▶ What you have to do
Quote the listing below in its entirety, omitting every image.
[START Dataset content]
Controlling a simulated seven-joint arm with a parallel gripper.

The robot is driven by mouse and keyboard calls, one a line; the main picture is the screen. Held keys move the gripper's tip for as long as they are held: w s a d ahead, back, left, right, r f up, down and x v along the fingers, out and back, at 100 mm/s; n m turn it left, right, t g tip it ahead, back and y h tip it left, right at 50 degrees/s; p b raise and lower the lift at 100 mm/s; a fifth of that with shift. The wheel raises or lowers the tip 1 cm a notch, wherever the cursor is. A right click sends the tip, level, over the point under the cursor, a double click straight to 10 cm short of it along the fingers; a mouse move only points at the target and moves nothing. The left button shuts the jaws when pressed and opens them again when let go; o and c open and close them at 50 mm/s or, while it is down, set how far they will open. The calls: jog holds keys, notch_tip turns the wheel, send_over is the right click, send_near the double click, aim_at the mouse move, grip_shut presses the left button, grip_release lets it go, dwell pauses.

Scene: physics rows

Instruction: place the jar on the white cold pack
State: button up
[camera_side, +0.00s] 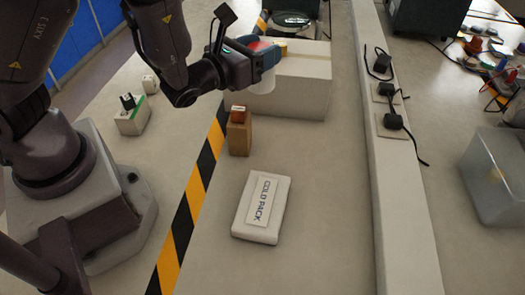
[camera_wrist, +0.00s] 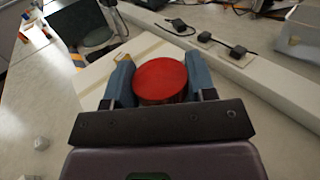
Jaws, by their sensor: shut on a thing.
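A jar with a red lid (camera_wrist: 160,80) is between the two fingers of my gripper (camera_wrist: 160,85) in the wrist view. The white cold pack (camera_side: 278,208), labelled COLD PACK, lies flat on the table nearer the side camera, apart from my gripper. Nothing lies on it.
A brown block (camera_side: 239,138) with a small red-brown piece on top stands between the box and the cold pack. A raised white ledge (camera_side: 400,200) with black adapters runs along the right. The table around the cold pack is clear.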

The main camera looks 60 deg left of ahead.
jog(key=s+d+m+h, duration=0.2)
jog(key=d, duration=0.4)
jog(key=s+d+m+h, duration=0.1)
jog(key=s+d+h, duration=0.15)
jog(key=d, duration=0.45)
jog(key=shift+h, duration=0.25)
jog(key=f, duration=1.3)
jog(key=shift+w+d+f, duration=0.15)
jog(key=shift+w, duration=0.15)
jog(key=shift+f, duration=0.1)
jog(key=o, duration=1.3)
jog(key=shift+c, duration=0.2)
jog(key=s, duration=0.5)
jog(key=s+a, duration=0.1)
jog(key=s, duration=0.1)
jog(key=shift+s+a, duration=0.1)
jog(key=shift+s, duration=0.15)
[END Dataset content]
▶ Answer to this problem
Controlling a simulated seven-joint arm with a parallel gripper.

The robot is driven by mouse and keyboard calls, one a line; the main picture is the screen. Held keys move the gripper's tip for as long as they are held: w s a d ahead, back, left, right, r f up, down and x v along the fingers, out and back, at 100 mm/s; n m turn it left, right, t g tip it ahead, back and y h tip it left, right at 50 degrees/s; p b raise and lower the lift at 100 mm/s; a fifth of that with shift. The wheel raises or lowers the tip 1 cm a notch, wherever the cursor is. A right click sends the tip, level, over the point under the cursor, a double click straight to 10 cm short of it along the fingers; a mouse move only points at the target and moves nothing. The left button shuts the jaws when pressed and opens them again when let go; o and c open and close them at 50 mm/s or, while it is down, set how far they will open. The calls: jog holds keys, notch_tip turns the wheel, send_over is the right click, send_near the double click, aim_at the mouse move, grip_shut presses the left button, grip_release lets it go, dwell pauses.

Scene: physics rows

Instruction: place the jar on the white cold pack
State: button up
[camera_side, +0.00s] 
[camera_wrist, +0.00s] 
Jaws, by their sensor: shut on a thing.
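A jar with a red lid (camera_wrist: 160,80) is between the two fingers of my gripper (camera_wrist: 160,85) in the wrist view. The white cold pack (camera_side: 278,208), labelled COLD PACK, lies flat on the table nearer the side camera, apart from my gripper. Nothing lies on it.
A brown block (camera_side: 239,138) with a small red-brown piece on top stands between the box and the cold pack. A raised white ledge (camera_side: 400,200) with black adapters runs along the right. The table around the cold pack is clear.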

The main camera looks 60 deg left of ahead.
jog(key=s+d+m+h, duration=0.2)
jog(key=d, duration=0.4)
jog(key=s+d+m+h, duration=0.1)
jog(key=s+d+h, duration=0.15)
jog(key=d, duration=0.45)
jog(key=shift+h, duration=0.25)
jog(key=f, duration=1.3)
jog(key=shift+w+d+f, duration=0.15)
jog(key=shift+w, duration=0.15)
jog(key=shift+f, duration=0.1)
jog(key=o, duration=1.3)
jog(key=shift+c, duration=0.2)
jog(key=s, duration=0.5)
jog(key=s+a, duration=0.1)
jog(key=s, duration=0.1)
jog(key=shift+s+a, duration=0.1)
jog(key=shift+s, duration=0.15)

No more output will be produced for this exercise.